The ADC can read 860 samples per second (SPS). That’s pretty slow but I could get ~500 samples and average them to see my voltage levels. Or I could set the ADC configuration to get data at 8 samples per second and it will do the averaging for me. At that point, I’d expect my ADC output to be about 1000 (or 0.05V, my averaged value over time). There are also some settings for changing the expected gain if that turns out to be too small so this ADC will probably work.

Enough theory, let’s see how this actually works. I used the Adafruit Python library for the ADS1x15 ADC. On the Jetson, I got that code and opened the example simpletest.py. I switched the I2C busnum variable to 1 (on init) and used used the code to talk to my ADC. (I think it took longer to write this paragraph than it did to make it work.)
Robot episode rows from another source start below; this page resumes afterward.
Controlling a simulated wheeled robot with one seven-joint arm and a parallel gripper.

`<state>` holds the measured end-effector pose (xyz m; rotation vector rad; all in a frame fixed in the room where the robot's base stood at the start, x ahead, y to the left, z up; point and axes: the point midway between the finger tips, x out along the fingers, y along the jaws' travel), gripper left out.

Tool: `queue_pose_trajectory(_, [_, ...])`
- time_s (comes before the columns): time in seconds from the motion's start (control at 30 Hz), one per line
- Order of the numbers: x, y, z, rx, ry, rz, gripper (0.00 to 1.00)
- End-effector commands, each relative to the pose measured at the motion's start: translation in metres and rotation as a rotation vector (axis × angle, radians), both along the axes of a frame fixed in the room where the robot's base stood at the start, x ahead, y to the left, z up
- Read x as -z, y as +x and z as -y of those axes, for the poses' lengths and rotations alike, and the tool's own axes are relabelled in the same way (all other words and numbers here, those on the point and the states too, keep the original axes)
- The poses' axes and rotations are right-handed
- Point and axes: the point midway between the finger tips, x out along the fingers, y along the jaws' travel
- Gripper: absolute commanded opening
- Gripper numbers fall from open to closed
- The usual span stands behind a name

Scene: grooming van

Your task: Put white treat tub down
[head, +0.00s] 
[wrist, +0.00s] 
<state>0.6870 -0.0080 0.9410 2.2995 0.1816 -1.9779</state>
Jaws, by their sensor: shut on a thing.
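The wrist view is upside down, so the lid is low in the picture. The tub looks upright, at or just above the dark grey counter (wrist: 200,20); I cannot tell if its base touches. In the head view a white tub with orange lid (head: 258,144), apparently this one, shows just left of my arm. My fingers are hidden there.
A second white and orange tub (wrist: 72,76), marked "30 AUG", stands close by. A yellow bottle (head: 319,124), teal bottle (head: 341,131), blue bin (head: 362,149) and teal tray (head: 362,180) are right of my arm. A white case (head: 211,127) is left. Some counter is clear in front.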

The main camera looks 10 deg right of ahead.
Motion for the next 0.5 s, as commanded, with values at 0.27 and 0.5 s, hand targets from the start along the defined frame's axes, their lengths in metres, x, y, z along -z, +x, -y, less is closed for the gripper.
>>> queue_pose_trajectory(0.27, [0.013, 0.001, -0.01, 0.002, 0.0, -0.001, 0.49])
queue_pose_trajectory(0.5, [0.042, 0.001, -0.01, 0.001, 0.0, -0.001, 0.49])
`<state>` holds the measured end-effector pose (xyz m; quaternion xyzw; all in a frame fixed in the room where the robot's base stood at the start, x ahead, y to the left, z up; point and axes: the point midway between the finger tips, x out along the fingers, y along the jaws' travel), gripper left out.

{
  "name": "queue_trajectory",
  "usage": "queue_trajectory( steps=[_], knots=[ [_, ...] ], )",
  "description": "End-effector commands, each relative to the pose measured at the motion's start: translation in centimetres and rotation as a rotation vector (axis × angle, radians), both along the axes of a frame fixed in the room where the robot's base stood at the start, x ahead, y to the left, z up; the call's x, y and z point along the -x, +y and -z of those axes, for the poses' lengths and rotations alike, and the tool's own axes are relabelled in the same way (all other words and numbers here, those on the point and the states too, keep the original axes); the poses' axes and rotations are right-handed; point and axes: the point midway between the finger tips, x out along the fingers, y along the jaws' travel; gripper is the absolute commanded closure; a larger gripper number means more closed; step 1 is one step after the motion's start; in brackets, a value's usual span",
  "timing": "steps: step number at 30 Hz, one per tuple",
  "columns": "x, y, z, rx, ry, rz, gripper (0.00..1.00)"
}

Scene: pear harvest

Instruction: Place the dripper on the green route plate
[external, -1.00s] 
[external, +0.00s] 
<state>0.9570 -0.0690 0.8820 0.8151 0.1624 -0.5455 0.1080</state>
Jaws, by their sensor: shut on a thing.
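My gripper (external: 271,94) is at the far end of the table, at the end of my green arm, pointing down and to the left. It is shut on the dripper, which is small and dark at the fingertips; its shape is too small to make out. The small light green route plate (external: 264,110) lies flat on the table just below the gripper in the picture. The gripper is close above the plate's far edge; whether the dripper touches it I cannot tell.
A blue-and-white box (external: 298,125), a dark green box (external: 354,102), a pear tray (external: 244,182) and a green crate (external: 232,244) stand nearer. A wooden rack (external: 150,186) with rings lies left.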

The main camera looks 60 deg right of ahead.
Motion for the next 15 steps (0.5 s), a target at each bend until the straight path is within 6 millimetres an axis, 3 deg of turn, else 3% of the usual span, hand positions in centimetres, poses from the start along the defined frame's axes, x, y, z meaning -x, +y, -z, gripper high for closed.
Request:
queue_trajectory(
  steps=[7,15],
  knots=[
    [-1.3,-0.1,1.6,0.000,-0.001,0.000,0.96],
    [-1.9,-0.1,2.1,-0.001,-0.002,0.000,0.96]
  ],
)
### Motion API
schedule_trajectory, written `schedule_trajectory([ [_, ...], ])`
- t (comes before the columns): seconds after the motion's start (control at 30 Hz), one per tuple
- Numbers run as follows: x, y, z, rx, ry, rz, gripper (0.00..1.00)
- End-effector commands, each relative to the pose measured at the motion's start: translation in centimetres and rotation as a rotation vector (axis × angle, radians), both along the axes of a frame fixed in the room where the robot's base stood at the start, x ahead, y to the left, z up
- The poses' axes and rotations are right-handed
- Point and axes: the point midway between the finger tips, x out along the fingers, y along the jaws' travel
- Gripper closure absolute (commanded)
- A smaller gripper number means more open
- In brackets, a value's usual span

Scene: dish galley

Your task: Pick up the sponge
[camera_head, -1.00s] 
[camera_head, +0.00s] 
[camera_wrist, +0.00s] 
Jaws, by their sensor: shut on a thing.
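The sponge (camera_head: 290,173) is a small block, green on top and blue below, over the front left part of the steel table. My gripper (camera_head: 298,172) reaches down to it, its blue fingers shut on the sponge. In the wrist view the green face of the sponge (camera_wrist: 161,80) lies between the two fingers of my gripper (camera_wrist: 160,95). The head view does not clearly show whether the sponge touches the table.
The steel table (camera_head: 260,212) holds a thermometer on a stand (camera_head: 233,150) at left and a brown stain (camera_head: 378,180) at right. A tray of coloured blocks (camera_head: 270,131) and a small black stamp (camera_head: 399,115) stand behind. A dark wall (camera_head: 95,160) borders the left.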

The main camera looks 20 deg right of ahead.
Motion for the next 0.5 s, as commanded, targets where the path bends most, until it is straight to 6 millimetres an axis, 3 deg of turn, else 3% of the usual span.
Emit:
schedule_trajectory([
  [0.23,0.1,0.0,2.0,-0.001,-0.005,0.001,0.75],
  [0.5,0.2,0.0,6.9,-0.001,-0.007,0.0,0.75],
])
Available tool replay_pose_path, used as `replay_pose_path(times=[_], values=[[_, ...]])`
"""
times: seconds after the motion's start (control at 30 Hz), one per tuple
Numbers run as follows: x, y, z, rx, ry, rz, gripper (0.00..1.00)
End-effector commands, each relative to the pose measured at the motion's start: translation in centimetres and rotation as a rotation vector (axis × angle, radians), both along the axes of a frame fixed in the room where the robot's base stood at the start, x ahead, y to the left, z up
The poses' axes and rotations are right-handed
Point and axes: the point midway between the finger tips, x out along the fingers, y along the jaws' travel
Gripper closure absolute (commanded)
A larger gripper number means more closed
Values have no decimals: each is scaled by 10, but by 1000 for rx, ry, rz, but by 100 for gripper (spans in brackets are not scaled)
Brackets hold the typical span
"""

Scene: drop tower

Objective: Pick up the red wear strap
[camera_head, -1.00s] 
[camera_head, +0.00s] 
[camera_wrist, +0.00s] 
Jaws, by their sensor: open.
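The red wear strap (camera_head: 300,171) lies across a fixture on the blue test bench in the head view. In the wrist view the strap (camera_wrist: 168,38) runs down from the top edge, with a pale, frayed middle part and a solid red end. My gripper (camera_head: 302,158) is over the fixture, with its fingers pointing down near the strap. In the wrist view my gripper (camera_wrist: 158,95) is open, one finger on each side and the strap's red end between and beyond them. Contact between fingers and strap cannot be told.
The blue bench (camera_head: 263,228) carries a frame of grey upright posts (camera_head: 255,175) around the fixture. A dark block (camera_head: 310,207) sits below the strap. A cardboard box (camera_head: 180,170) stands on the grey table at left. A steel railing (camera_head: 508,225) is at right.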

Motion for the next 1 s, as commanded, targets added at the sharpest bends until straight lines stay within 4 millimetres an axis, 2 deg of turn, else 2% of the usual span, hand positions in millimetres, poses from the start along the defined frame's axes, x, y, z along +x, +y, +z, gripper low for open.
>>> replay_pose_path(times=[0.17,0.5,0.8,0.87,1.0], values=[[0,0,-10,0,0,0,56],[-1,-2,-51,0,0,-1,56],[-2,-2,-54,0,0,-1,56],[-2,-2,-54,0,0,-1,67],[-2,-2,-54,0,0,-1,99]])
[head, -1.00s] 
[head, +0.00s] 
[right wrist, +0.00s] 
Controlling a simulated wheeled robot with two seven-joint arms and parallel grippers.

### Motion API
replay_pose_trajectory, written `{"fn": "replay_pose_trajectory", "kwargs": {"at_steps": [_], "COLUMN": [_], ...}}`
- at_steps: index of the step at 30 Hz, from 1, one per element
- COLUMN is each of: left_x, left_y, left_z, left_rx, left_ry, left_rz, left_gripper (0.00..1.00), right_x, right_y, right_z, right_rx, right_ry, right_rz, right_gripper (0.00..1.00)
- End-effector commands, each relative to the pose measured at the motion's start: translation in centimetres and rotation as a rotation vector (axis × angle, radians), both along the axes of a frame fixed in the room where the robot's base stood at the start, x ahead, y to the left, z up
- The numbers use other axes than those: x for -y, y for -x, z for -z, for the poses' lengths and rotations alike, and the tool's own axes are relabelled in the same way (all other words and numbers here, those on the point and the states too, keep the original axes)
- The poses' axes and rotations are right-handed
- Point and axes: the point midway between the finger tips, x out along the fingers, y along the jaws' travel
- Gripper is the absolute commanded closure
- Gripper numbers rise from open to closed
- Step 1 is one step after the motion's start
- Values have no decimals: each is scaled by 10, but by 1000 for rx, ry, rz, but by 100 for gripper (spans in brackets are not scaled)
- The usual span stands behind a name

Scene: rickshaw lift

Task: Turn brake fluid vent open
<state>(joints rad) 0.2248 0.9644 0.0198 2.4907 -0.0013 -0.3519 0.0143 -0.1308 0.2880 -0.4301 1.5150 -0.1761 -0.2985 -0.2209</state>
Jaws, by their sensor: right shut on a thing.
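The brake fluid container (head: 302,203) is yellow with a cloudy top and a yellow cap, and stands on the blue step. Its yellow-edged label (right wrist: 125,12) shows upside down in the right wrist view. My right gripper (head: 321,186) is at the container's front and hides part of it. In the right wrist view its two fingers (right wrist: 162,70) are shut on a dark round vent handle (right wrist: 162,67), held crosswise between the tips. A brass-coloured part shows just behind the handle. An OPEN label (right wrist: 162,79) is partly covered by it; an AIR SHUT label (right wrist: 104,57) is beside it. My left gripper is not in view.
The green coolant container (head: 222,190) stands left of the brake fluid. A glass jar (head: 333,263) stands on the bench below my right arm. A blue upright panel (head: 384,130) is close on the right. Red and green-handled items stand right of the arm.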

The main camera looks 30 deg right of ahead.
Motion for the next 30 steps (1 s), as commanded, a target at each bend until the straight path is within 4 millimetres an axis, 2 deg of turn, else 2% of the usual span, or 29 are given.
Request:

It turns out my gain is probably not right (I need to read the datasheet, not just skim it) so I need to check my volts to bits math calculation. In python, I set the adc._data_rate_config(8) so that the ADC sampling was very slow to average out most of those PWM square waves. This worked really well: at default 0.003 A from the servo, the ADC reads a consistent 75. When I commanding the servo to move, the ADC reads around 100 counts. When I hold the servo off place (simulating a jam or serious error), it read 1000-3000 counts.  

Clearly, I can use the ADC to identify high current states. Now I need to handle them appropriately to each motor and at different levels. But that’s just writing code, not trying out Ohm’s law or anything exciting.

My schematics are not as messy as my breadboard.

My schematics are not as messy as my breadboard.